▸ **Do this**:
Count how many lines in the material below hold the word "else"; the reply is that number alone.

▸ **Input material**:
━━━━━━━━━━━━━━━━━━━━━━━━━━━━━━
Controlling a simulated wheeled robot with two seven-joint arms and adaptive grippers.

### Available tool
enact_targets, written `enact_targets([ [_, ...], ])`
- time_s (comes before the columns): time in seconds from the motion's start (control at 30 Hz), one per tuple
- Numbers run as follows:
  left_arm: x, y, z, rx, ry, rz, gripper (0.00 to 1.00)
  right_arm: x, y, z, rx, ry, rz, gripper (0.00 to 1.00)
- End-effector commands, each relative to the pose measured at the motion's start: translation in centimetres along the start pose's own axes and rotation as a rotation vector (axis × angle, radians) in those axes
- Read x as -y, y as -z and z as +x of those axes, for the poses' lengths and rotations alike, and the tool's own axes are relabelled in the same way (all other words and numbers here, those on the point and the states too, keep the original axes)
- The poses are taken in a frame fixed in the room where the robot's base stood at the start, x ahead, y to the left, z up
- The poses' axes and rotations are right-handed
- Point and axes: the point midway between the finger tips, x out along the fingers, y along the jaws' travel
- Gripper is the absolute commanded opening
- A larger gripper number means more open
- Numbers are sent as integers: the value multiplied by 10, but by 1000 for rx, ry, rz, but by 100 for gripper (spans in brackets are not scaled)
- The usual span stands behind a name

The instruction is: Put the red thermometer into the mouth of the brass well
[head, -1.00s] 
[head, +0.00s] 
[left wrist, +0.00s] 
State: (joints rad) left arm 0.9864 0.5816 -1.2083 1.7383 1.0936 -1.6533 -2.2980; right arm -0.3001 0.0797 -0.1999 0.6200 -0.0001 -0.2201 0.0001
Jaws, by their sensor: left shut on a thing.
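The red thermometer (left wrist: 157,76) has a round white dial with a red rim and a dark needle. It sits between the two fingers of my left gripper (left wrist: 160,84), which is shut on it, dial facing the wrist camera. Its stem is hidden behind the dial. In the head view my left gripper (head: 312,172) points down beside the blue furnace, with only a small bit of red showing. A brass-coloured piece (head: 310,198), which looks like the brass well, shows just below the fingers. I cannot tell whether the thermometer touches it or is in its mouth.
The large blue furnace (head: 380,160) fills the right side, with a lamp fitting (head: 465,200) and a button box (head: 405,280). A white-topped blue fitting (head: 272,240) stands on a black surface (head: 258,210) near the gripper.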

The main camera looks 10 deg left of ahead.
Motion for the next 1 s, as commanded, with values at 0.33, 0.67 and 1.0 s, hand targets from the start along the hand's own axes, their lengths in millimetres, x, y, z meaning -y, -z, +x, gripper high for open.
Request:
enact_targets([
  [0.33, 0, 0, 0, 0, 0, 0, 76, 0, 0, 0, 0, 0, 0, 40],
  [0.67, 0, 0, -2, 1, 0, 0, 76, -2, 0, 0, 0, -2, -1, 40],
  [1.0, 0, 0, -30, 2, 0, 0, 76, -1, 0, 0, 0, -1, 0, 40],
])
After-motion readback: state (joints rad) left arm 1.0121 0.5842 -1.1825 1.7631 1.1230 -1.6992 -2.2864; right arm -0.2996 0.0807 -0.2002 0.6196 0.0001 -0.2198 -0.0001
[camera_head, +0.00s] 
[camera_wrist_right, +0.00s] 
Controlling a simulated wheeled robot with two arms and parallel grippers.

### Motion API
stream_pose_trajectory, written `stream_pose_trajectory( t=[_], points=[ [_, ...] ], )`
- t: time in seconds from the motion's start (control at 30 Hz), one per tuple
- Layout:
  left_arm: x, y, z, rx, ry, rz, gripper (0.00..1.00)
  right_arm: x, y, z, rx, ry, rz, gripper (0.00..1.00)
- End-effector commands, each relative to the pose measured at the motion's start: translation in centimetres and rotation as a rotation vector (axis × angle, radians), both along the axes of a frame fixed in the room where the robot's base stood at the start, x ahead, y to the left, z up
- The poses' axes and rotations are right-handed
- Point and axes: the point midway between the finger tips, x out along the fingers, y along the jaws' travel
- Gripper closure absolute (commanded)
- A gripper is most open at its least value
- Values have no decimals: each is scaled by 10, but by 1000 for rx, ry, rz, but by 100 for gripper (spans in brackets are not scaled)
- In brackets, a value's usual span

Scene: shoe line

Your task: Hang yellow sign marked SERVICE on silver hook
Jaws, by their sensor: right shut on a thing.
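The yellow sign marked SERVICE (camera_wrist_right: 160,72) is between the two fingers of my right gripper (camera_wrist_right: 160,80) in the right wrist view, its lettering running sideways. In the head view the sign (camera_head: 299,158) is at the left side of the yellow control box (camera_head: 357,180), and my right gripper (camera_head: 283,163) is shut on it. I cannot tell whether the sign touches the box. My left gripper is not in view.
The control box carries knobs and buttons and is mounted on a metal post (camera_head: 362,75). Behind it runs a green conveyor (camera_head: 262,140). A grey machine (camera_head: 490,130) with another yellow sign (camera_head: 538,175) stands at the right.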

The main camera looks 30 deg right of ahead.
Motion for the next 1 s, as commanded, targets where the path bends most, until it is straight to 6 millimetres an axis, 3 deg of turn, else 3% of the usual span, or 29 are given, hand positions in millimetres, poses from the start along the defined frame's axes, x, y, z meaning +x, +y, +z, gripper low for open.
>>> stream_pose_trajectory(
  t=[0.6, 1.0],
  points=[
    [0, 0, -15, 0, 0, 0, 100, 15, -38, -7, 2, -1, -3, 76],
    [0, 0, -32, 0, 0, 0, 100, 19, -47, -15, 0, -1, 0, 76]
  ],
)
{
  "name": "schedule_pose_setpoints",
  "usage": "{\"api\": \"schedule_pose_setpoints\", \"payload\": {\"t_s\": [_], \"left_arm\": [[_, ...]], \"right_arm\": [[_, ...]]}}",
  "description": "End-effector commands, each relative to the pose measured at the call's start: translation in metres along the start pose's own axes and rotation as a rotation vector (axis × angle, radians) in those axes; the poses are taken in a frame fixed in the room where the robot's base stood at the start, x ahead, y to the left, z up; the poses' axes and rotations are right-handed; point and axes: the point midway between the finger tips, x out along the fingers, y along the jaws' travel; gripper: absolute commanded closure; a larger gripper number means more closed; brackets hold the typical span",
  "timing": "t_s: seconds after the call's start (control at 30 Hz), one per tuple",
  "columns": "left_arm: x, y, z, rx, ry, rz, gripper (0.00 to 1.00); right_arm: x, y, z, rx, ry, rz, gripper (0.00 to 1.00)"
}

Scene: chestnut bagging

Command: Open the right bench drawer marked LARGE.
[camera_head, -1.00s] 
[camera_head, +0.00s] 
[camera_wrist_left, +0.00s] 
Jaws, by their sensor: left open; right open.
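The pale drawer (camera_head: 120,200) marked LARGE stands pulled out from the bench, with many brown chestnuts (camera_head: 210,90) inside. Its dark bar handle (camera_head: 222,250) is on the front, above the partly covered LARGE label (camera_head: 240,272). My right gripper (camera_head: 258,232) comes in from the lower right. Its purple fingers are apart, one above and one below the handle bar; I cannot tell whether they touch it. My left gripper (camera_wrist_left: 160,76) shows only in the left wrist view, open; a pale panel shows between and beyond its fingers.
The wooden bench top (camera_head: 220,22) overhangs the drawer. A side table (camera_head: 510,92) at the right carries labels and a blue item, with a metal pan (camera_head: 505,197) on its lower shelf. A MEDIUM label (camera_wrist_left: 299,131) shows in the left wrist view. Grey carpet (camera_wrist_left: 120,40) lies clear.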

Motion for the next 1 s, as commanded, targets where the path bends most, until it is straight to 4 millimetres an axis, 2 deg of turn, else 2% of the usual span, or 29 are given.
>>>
━━━━━━━━━━━━━━━━━━━━━━━━━━━━━━
▸ **Result of this exercise**:
2